* Requirements
Tally the lines that contain "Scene" and report the total alone.

* Exercise inputs

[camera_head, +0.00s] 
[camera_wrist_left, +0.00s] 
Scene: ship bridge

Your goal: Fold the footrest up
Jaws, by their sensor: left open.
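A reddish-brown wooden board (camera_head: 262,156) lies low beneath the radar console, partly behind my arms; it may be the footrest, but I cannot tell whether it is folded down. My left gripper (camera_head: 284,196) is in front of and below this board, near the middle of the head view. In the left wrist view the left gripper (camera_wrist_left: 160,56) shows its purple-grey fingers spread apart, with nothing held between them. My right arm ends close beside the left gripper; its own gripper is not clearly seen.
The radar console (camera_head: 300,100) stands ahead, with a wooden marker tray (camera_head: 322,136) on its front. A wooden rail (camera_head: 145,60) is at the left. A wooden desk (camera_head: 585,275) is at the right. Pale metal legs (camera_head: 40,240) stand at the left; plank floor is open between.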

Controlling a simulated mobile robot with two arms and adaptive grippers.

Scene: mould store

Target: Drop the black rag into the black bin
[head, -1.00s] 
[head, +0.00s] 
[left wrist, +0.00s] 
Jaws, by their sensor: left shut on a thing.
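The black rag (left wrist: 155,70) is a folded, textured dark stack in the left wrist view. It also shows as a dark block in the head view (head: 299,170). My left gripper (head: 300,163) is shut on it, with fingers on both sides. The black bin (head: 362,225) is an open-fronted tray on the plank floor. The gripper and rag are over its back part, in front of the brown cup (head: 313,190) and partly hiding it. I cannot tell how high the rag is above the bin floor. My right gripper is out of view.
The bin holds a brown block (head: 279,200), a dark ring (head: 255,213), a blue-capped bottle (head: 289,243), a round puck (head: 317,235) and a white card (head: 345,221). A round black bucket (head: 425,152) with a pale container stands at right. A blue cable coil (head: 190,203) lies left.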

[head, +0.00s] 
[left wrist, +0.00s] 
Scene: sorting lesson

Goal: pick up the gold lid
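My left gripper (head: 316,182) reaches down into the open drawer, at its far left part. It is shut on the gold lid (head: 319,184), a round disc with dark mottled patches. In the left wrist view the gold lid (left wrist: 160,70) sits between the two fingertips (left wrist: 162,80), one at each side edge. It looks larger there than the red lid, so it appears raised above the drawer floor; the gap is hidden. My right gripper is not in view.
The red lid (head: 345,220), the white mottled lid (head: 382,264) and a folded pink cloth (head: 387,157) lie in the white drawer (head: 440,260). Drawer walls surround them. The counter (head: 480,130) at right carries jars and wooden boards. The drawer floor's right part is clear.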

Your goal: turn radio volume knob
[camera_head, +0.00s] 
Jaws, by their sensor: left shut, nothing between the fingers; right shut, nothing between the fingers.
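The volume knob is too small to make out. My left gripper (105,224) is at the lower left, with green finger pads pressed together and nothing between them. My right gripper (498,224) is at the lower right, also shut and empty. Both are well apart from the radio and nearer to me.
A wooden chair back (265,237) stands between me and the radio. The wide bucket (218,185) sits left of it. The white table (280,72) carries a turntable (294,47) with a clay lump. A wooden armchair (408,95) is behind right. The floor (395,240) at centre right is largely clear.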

* Reply
3